A menina logo conhece uma garota Wolfwalker (figura mitológica celta-cristã) — Mebh — que pode se transformar em lobo enquanto dorme, e que vive livre na floresta com uma matilha de lobos e com sua mãe — que ainda não acordou em seu corpo humano desde a última vez que se transformou. As duas se tornam amigas depois de Mebh morder Robyn acidentalmente, e transformá-la naquilo que seu pai deve matar.
Então, Robyn se vê em uma encruzilhada tentando encontrar a mãe de Mebh para ajudar os lobos e mandá-los para longe, ao mesmo temo que luta para não ser separada de seu pai caso não se submetam aos comandos do Lorde. Em um constante conflito entre floresta e cidade, liberdade e aprisionamento, o filme é muito mais complexo do que eu esperava que seria, tanto em questões visuais e técnicas, quanto principalmente no que diz respeito ao roteiro.
Essa complexidade não é uma coisa ruim. Pelo contrário, as várias facetas da história atribuem ao filme e à narrativa uma enorme profundidade, e nos fazem extremamente empáticos com os personagens e o que estão enfrentando- seja Robyn, com sua liberdade cada vez mais limitada e sua alegria infantil cada vez mais distante, forçada a trabalhar e não dormir para não virar lobo e não ser separada de seu pai; seja o senhor Goodfelowe, pai de Robyn, que só quer fazer seu trabalho e se vê forçado a ser humilhado e submisso para garantir a segurança e felicidade da filha que tanto ama, sem saber que na verdade a está matando; seja Mebh, que é só uma criancinha, um filhote indefeso, que quer sua mãe de volta e é obrigada a testemunhar como as pessoas da cidade tratam todos de sua espécie como monstros, que devem ser aprisionados e mortos em nome do medo irracional.
Isso tudo é complementado com os visuais e a estética genial do filme, em que tudo na floresta com os lobos é mais fluido, mostrando traços de lápis e cores de aquarela, que se misturam lindamente para dar mais fluidez ao ambiente e aos personagens, além da perspectiva com profundidade que nos insere no filme, como se pudéssemos sentir o cheiro das folhas e o chão lamacento, a chuva no rosto e o vento entre as folhas.
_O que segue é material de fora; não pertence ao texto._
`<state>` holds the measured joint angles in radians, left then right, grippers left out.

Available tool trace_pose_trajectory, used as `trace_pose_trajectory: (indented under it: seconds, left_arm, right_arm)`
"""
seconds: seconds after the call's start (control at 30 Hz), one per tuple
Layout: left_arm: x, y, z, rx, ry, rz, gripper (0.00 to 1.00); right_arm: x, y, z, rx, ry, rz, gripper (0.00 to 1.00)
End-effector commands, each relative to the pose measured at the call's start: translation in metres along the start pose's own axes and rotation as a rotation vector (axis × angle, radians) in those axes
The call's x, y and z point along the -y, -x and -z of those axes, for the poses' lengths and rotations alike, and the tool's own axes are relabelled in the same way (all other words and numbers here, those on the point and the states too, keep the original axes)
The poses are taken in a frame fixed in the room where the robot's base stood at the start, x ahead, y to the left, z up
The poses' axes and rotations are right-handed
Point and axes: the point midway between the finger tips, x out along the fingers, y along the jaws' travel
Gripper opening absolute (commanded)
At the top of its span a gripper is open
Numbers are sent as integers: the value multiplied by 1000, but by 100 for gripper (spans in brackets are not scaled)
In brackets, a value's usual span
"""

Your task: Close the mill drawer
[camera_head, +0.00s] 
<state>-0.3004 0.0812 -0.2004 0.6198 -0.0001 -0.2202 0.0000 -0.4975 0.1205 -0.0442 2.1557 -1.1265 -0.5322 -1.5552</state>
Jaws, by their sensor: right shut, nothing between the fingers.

Na cidade, tudo muda — a lineart dos personagens e casas e construções é muito mais rígido e sólido, a própria perspectiva se torna isométrica e plana/chapada, baseada nas tapeçarias medievais para passar uma sensação de maior rigorosidade, de jaula.
O traço dos personagens e dos ambientes também muda conforme a emoção transmitida pela cena- quando Robyn briga com o pai, ou quando há perigo, medo, ou raiva iminentes, as sombras na parede se tornam mais visíveis, e com traços mais fortes e bagunçados, que se movem de um modo quase feroz e ameaçador. Há uma cena genial, em que Robyn se sente mais aprisionada do que nunca, e as bordas da tela vão se fechando com traços escuros que se opõem sobre a nossa visão, limitando o espaço que nos é mostrado, passando um sentimento claustrofóbico e desesperado.
Até no design dos personagens esse contraste entre curvas livres e linhas angulosas (e semelhantes a gaiolas) se faz presente- é só comparar o design de Mebh com o do Lorde Protetor — a primeira é uma grande forma circular, leve e fluída, o segundo é composto por linhas grossas e angulosas, rígidas, tanto nos detalhes quanto em sua forma inteira.
A trilha sonora é outro ponto extremamente poderoso da obra, que se encaixa perfeitamente com os visuais e com a cena que está sendo apresentada para o espectador. Com o uso de melodias e instrumentos tradicionais irlandeses, eu diria que o foco nos instrumentos de corda- violinos e violoncelos- tornou essa a trilha sonora mais triste e melancólica da trilogia irlandesa do Cartoon Saloon, e também a minha preferida.
As melodias ora são determinadas e fortes, com tambores e vozes; ora são pura alegria, com mais flauta, fiddle e violão; ora marcadas pela tragédia e melancolia profundas e marcantes, com a presença da melodia tema do longa: um conjunto de acordes que se faz extremamente marcante a partir da primeira vez que são ouvidas, e que aparecem em cenas sublimes e em cenas devastadoras. Assim que o violino começa, sutil, e a animação acompanha, é impossível não sentir seu coração se rasgar, seja por uma emoção positiva ou negativa. Eu poderia ouvir esses 45 minutos de trilha sonora todo dia.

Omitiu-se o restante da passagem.